After that, pick on one heavy hitter and keep the deck to about 10-12 cards and you'll likely kill your opponent before he can set up enough card draw...

This is a VERY good point.

Card advantage is the most powerful component to any card game. In deck builders drawing cards gets you access to more of the cards you put in your deck. It's quite obvious that this is going to seem over powered if someone gets too much of it. To think that a game that is about drawing and playing cards should not give an advantage to the person who can draw and play more cards seems kinda silly.

That said, I understand your position about choice; that there should be multiple viable winning strategies. I'm new to the game myself, but I think there are.
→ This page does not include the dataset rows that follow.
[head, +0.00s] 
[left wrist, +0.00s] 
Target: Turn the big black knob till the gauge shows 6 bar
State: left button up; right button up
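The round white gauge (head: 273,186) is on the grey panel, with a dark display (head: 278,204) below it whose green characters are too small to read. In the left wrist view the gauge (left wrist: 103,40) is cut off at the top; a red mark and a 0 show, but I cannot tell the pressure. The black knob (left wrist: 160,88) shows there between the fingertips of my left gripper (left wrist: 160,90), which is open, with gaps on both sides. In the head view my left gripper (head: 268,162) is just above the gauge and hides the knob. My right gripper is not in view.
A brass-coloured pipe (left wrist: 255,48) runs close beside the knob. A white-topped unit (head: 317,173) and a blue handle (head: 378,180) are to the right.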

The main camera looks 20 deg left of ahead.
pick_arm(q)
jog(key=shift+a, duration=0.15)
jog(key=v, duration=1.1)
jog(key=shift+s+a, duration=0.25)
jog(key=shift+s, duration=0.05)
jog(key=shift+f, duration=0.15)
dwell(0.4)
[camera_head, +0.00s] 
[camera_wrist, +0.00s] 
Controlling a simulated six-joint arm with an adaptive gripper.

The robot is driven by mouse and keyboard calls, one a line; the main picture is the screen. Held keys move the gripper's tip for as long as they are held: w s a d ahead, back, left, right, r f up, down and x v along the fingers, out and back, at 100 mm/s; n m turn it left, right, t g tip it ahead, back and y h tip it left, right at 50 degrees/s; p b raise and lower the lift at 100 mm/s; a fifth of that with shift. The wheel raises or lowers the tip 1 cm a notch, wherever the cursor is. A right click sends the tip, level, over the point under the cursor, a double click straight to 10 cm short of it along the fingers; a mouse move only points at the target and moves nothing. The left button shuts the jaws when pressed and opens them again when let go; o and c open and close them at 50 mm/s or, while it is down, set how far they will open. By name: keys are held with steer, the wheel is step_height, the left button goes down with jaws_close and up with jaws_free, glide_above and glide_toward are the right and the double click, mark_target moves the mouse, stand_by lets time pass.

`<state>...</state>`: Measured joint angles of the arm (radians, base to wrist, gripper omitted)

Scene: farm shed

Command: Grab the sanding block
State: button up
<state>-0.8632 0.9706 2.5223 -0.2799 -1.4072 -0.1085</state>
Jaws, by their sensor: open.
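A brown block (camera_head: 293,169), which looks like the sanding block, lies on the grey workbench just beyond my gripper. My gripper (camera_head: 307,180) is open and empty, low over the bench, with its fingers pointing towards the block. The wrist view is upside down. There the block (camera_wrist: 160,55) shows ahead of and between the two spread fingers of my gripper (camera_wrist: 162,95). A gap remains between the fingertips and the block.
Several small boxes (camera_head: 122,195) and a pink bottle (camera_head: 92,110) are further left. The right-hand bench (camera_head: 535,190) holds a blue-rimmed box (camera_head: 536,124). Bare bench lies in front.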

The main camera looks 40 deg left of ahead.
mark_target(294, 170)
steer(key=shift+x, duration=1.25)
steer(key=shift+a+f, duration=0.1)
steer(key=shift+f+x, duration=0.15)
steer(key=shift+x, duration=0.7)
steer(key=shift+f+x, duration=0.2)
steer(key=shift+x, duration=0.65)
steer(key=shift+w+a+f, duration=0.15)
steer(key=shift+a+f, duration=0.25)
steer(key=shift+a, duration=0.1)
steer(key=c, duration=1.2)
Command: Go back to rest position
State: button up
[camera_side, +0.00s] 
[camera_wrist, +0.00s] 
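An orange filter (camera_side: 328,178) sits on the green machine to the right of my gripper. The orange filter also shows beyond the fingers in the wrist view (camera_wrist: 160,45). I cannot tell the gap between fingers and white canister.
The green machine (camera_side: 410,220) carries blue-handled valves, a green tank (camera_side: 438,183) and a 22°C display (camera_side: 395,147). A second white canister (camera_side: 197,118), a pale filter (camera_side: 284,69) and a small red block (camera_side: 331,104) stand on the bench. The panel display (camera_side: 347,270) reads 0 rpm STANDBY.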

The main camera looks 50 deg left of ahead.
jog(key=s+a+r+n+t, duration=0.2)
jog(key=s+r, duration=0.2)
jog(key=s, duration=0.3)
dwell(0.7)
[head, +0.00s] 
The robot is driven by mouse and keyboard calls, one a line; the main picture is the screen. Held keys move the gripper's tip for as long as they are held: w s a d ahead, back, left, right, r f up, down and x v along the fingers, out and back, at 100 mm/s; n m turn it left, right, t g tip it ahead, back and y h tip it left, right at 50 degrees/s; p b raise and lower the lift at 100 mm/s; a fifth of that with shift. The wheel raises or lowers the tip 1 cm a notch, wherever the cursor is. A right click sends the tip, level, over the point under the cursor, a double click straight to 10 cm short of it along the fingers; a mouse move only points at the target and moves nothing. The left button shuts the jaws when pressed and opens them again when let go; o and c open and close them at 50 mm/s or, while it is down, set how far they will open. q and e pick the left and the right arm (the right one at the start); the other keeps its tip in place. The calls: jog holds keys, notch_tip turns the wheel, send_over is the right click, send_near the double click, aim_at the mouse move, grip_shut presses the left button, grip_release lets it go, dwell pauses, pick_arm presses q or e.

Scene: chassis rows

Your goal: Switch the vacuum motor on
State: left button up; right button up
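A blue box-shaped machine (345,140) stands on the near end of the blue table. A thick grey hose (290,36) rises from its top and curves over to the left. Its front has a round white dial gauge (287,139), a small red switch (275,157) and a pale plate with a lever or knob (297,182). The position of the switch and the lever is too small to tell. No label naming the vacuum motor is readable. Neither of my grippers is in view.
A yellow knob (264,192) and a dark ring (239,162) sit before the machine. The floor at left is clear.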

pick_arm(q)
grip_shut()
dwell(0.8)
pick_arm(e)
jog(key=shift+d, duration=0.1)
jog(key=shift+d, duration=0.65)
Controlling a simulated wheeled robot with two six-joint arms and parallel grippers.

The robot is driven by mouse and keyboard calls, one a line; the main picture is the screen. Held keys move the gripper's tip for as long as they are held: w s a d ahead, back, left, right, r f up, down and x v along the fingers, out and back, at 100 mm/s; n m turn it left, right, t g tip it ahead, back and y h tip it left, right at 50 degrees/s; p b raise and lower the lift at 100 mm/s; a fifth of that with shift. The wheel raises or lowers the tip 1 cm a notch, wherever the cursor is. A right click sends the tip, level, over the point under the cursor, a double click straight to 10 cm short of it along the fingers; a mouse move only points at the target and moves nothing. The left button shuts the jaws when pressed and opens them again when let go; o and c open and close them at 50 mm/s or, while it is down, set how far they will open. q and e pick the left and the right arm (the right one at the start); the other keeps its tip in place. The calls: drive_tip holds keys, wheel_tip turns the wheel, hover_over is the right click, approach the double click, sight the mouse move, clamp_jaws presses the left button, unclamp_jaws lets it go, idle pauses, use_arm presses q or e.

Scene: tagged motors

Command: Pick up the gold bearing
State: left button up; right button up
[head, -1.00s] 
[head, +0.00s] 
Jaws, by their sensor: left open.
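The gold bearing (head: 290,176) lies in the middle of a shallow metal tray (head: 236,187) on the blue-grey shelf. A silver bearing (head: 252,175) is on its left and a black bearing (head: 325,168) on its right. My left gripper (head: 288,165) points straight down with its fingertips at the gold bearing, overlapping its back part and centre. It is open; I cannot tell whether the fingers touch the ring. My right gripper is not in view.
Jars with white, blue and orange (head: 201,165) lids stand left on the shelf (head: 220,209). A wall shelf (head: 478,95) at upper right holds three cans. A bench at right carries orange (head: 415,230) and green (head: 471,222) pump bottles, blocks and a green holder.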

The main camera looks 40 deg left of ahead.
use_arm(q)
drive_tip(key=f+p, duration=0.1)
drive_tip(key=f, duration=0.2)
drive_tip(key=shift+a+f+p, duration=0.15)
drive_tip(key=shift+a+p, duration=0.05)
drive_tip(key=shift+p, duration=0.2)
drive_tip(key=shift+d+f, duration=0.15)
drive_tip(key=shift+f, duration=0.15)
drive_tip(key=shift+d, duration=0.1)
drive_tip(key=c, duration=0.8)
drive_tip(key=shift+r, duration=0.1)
A huge, easily overlooked strategy is deck thinning. In Star Realms, the cards do not contribute to your victory points to help you win the game like so many other deck builders. It's also not necessarily an engine building game. You don't need to keep buying cards. Once you got the ships you need, purge the ones you don't need, and you suddenly find yourself with a small deck that is consistently drawing you big chunks of damage turn after turn.

This game is all about getting your deck to be an efficient damage dealer (with an appropriate amount of defense according to your strategy). Whoever gets their military machine running well first is likely going to be the winner. Card drawing can help you have an effective military machine, but I don't think it's the only way or even the best way. You don't need to draw 10 cards a turn if instead the 5 you do draw are the power cards you want. Additionally, think about how much more powerful outposts are in a 12 card deck.

Keep exploring the game. Don't shy away from playing card draw strategies. Sometimes strategies seem more powerful than they really are when you only see them from the side of the victim. Play the strategy yourself and see how your opponents exploit you or what you fear them doing. Most of all, forget what you know of other deck builders, and approach this one from a clean slate. You must unlearn what you have learned.